Instructions for the task :: Retype exactly the stretch of lines that begins at the line containing "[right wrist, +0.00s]" and ends at the last line of the data, with no other lines.

Data section ::
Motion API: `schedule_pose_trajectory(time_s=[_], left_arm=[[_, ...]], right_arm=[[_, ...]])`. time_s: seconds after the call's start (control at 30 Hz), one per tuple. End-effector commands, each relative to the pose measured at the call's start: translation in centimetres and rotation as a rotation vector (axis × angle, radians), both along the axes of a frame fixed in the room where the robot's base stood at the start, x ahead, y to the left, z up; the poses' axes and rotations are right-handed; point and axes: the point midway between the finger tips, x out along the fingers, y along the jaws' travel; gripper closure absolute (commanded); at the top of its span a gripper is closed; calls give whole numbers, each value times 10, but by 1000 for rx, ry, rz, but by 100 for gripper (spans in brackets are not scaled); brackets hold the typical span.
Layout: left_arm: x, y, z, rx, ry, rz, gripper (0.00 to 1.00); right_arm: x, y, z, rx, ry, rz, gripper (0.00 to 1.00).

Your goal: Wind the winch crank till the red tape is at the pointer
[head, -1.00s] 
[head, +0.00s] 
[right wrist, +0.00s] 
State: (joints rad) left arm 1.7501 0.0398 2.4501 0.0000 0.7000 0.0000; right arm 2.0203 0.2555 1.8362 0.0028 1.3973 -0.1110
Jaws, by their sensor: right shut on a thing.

Answer for this exercise ::
[right wrist, +0.00s] 
State: (joints rad) left arm 1.7501 0.0398 2.4501 0.0000 0.7000 0.0000; right arm 2.0203 0.2555 1.8362 0.0028 1.3973 -0.1110
Jaws, by their sensor: right shut on a thing.

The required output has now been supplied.